According to employment attorney Jon Hyman in a Workforce article, employers that have a case run its course through to a jury verdict should expect to spend up to $250,000 defending itself. Even the conservative estimate of working a case through discovery and summary judgment could lead to spending a minimum of $75,000.
Got your attention? Good.
If you’ve ever been on the receiving end of an employment lawsuit, you know all too well the frustration and challenge that comes with the situation. Even in cases where the company was not at fault and there was clear documentation the costs can mount up quickly. But does your organization track those expenses? Time? Legal fees? Other associated costs? It makes sense for employers to keep a handle on these types of information for planning purposes, and the commentary below outlines some key considerations.
1) Legal Fees
First up are the legal fees. Attorneys aren't cheap, but neither is settling every claim that comes across your desk. Before long word will get out that there is a soft target and it could become a free-for-all in terms of lawsuits. Having an attorney ready to defend your business is the right approach, but do you actually track the legal fees and expenses associated with defending employment cases? Keeping up with this information might help you to spot trends or could at least give you an idea of what the typical cost of defending a case is so that your decisions are made more deliberately.

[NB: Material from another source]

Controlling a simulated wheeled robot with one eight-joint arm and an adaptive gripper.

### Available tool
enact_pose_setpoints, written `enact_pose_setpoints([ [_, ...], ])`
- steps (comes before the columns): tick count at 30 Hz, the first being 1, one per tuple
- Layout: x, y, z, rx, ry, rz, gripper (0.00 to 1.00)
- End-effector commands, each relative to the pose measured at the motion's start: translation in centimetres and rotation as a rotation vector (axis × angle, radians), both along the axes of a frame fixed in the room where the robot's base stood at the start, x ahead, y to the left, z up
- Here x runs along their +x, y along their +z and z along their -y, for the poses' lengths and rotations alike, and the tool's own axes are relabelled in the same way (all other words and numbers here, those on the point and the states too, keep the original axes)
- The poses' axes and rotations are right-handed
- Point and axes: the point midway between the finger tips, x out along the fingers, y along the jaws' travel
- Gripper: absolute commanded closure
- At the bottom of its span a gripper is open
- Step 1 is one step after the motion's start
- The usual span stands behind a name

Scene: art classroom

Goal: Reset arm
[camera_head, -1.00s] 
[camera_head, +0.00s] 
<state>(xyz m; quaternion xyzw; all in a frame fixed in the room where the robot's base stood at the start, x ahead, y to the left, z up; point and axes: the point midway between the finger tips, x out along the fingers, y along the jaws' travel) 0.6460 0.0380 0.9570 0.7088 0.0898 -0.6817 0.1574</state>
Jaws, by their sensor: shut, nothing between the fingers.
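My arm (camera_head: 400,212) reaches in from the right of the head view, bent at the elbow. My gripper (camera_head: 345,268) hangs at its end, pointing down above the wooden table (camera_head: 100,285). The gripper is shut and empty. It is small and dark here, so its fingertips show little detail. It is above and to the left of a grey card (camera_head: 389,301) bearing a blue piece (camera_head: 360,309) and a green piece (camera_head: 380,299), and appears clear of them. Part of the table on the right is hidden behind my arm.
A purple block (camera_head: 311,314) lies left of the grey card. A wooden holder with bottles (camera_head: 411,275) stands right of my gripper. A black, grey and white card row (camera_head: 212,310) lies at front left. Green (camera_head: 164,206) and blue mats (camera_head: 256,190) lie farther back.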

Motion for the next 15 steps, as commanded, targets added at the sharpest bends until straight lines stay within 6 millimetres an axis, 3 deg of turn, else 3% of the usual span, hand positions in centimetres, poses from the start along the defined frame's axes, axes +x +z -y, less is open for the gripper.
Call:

Imagine being able to say to your leadership "There's a 50/50 chance this will be litigated, but if it is, our records show that it's probably going to be in the $15-25k range to defend." Compare that to "We think this might end up being litigated, and if so, it would be expensive." Even if we remove the idea that this gives you more credibility because you have the data on hand, it would help to identify opportunities where it may be more cost effective to settle and move on rather than drag out the suit.
2) Risk Mitigation Training
If your company has been hit by a sexual harassment suit, one of the first responses is to implement additional harassment training. However, this implementation is not without cost.
Whether you develop the course in-house or purchase it off the shelf, you need to understand that cost along with the time spent in the training for all your employees. If you dedicate an hour to sexual harassment training, your organization has 2,000 employees, and the average wage is $20 per hour, simply delivering the class will cost $40,000 in employee time. Simply put, are you tracking these types of cost in addition to the legal fees?
If you ultimately offer severance to individuals you suspect might bring legal claims against the company, that should be calculated into your total cost as well. Just because it's not a "legal" expense doesn't exempt it from consideration, because often times severance is offered as an alternative to litigation. By offering a severance package combined with a release to prevent future claims, employers can potentially stop costly litigation before it even starts.
In a conversation with an HR executive last year, she explained that the severance amount she offered was based on her confidence in the company's ability to fight the claim. If there was high confidence and plenty of documentation, she would offer the employee a very small sum. If there was low confidence and/or a lack of documentation to support the company's case, she would offer more meaningful sums of money to encourage the person to sign the waiver. Bottom line: if you're not keeping up with severance, you're missing a key piece of the puzzle.
4) Time and Labor
Ever hear of the planning fallacy? Essentially it says that we as humans are bad at estimating how much time it will take to complete a project. If I asked you to estimate the number of hours you'd spend fighting your next employment claim, from gathering details to interviewing witnesses to writing the report, what would your estimate be? There's a more than 70 percent chance you'd be underestimating the amount of time involved, and that's due to the planning fallacy.
Every company tracks employee time, but we don't do a good job of segregating out the costs associated with things like litigation. We saw above that training time can quickly add up, but other costs could include lost productivity due to witness interviews and statements, time spent investigating the issue, and so on. An investigator that earns $25 an hour and spends 50 hours working on a single case? $1,250. And plenty of cases run longer than 50 hours, especially if it makes it to further stages of litigation. There's no getting that time back, so we should account for it in order to better plan for future efforts.
Tracking is Key
Ultimately these are some of the key components, but other expenses could also be involved in investigating and closing a case. For example, stolen funds that were recouped during the process might be tracked.
The point here is that even when companies think they do a good job of keeping up with legal expenses, they miss out on some of the other associated costs because their systems aren't built for this or they use a manual process, which doesn't really solve the problem. A purpose-built system for employee relations includes not only ways to track these kinds of expenses, but also reporting tools to help keep executives and other leaders in the loop on costs, trends and more.